Please quote exactly the lines below from the line containing "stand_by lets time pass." to the line containing "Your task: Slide", both lines included, and nothing else.
═════ PROVIDED RECORDS ═════
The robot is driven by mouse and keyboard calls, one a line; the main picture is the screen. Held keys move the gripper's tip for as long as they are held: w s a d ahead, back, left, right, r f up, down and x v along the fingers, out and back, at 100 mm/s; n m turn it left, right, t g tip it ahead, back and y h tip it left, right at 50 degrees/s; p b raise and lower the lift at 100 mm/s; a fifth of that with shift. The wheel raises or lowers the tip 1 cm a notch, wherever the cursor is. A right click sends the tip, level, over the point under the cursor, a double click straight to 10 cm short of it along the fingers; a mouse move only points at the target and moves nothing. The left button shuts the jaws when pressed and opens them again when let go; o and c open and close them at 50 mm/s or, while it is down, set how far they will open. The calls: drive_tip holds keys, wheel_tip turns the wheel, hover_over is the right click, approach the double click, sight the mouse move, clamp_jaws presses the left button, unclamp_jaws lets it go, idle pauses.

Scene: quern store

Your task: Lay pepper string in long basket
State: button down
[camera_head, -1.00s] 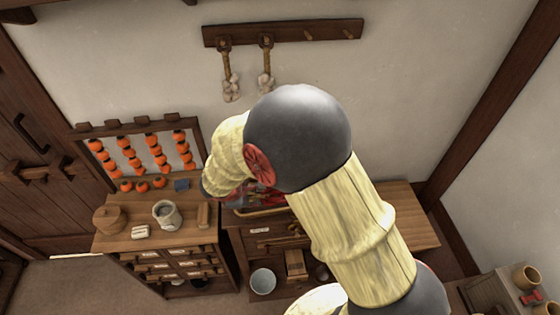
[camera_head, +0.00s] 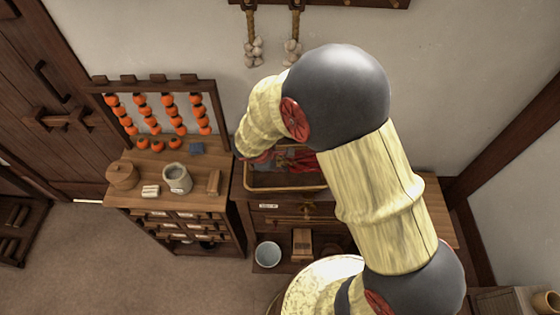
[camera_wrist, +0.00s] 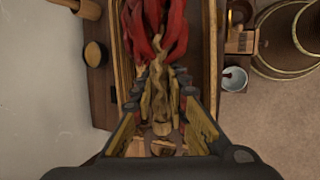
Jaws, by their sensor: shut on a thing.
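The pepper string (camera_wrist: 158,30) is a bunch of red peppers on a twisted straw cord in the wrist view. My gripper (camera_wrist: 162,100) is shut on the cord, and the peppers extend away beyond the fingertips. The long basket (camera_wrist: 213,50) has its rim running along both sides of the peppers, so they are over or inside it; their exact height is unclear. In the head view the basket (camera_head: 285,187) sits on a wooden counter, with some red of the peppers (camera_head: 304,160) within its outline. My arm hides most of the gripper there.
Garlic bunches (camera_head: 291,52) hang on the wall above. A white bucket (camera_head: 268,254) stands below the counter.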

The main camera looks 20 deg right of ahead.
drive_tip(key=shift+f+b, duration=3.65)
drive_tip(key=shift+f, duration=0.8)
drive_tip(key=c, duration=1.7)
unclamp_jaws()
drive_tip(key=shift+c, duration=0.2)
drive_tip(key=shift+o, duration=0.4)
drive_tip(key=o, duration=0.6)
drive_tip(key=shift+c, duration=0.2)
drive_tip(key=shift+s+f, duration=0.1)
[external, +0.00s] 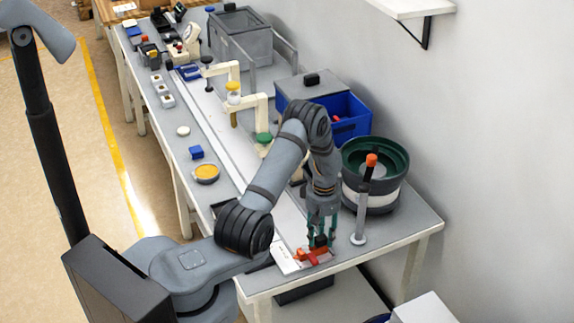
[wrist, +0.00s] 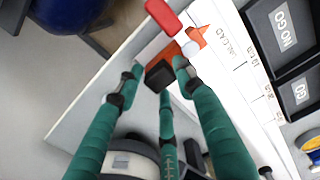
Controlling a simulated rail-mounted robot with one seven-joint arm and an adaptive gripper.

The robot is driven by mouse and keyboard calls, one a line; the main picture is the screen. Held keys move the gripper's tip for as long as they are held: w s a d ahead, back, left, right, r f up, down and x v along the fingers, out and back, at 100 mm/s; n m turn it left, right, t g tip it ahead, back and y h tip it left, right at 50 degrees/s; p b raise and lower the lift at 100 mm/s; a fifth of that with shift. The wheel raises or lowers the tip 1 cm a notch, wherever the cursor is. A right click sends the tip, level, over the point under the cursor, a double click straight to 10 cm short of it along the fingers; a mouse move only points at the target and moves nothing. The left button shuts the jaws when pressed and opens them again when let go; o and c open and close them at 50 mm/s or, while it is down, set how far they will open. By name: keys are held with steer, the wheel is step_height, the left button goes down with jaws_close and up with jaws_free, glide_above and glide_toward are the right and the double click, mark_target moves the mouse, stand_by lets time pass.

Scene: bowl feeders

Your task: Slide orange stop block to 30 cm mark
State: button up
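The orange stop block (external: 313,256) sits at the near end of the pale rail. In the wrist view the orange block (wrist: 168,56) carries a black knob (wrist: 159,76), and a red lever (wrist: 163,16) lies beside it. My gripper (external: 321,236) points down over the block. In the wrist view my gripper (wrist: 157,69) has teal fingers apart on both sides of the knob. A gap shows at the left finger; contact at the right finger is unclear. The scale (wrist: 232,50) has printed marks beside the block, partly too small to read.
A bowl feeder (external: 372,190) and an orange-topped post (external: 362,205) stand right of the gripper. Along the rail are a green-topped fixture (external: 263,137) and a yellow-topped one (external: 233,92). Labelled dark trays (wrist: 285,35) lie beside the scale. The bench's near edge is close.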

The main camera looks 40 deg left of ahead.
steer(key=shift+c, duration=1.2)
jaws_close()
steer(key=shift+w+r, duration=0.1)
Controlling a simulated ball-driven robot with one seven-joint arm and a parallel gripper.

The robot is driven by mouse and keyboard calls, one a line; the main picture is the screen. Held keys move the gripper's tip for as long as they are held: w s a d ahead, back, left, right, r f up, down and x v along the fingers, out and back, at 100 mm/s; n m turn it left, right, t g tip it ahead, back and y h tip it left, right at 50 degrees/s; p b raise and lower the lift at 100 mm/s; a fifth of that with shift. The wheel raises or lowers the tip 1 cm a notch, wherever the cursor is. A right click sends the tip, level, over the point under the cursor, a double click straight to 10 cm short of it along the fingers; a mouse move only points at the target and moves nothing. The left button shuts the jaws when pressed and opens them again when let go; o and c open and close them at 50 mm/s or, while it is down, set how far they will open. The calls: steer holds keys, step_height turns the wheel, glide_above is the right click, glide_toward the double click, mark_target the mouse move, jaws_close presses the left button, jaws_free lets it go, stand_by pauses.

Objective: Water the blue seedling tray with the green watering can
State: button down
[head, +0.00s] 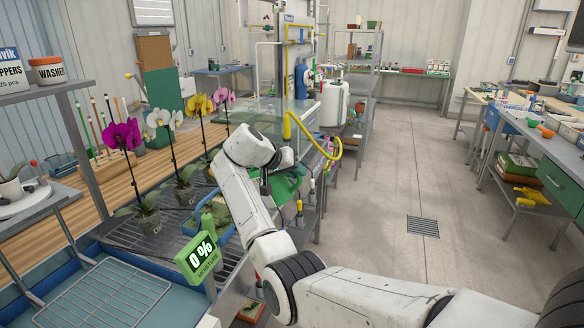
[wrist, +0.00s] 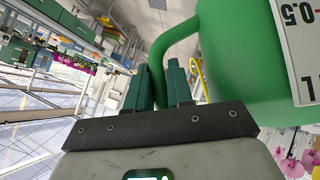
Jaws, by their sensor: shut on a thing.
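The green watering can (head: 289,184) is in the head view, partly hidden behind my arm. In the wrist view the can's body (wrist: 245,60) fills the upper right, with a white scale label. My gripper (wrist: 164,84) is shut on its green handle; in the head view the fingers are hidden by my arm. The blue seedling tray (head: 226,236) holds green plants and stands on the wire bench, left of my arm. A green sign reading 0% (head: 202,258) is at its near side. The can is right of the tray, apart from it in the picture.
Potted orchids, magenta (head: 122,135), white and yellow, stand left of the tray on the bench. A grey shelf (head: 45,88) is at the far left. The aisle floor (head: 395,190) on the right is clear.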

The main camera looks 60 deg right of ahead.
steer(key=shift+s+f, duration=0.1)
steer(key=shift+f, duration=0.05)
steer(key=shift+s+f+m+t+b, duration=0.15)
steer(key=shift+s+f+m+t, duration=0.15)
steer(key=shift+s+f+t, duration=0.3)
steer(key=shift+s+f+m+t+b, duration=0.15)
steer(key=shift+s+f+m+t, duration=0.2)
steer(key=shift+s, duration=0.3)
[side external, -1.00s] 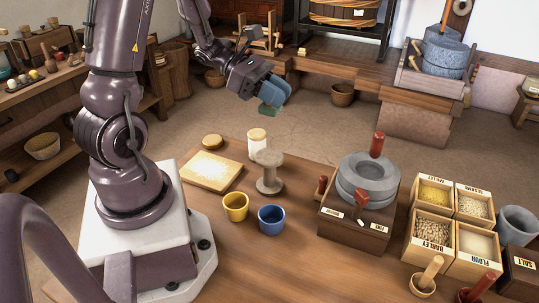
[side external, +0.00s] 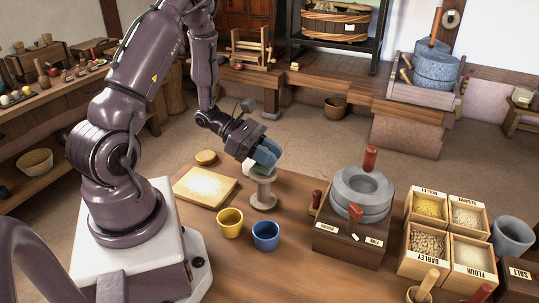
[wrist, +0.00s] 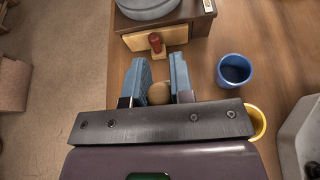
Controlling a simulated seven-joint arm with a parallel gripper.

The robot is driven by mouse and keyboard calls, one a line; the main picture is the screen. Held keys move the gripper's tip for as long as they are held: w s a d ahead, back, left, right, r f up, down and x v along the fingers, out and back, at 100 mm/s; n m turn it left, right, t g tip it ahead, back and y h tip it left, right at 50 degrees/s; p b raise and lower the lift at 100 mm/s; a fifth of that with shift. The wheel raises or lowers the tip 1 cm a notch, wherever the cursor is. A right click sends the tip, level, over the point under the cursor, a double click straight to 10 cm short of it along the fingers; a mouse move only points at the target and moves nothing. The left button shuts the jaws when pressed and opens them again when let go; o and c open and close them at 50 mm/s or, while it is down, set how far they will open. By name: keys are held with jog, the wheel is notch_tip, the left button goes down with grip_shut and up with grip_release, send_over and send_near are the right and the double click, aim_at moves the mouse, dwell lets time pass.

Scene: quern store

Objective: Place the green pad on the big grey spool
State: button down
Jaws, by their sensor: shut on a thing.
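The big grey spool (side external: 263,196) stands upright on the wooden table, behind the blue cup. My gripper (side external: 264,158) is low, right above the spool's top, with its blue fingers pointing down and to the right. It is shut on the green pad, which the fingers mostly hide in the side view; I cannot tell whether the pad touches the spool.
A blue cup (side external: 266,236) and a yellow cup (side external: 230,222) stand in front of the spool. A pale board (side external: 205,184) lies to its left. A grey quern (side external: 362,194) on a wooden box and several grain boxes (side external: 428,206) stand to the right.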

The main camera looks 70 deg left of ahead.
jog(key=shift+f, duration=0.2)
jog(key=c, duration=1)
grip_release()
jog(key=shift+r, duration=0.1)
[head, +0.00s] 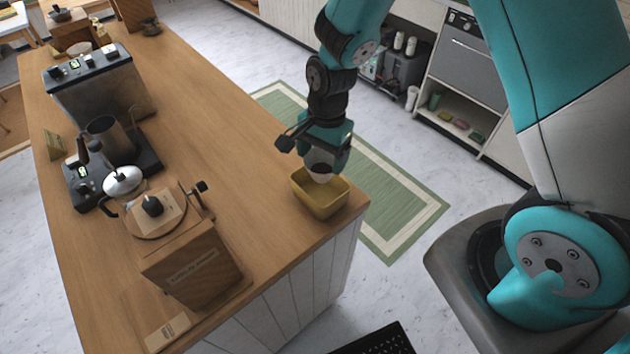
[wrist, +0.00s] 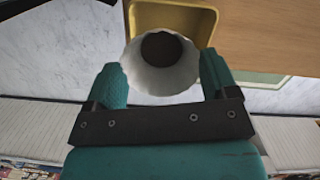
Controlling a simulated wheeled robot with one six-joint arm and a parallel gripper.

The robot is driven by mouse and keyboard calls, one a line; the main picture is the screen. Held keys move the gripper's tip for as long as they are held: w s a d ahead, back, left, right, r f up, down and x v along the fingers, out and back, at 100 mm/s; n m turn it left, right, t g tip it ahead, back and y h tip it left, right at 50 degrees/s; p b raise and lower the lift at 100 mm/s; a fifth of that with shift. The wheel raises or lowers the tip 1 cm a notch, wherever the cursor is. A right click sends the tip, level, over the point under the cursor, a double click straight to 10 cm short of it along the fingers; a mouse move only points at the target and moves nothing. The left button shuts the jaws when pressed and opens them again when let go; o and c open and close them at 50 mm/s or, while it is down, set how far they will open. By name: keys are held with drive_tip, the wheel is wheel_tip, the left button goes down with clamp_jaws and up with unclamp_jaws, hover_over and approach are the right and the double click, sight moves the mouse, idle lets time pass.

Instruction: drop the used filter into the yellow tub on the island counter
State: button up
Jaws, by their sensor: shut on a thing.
═════
RESULT OF THIS EXERCISE:
The robot is driven by mouse and keyboard calls, one a line; the main picture is the screen. Held keys move the gripper's tip for as long as they are held: w s a d ahead, back, left, right, r f up, down and x v along the fingers, out and back, at 100 mm/s; n m turn it left, right, t g tip it ahead, back and y h tip it left, right at 50 degrees/s; p b raise and lower the lift at 100 mm/s; a fifth of that with shift. The wheel raises or lowers the tip 1 cm a notch, wherever the cursor is. A right click sends the tip, level, over the point under the cursor, a double click straight to 10 cm short of it along the fingers; a mouse move only points at the target and moves nothing. The left button shuts the jaws when pressed and opens them again when let go; o and c open and close them at 50 mm/s or, while it is down, set how far they will open. By name: keys are held with steer, the wheel is step_height, the left button goes down with jaws_close and up with jaws_free, glide_above and glide_toward are the right and the double click, mark_target moves the mouse, stand_by lets time pass.

Scene: bowl feeders

Your task: Slide orange stop block to 30 cm mark

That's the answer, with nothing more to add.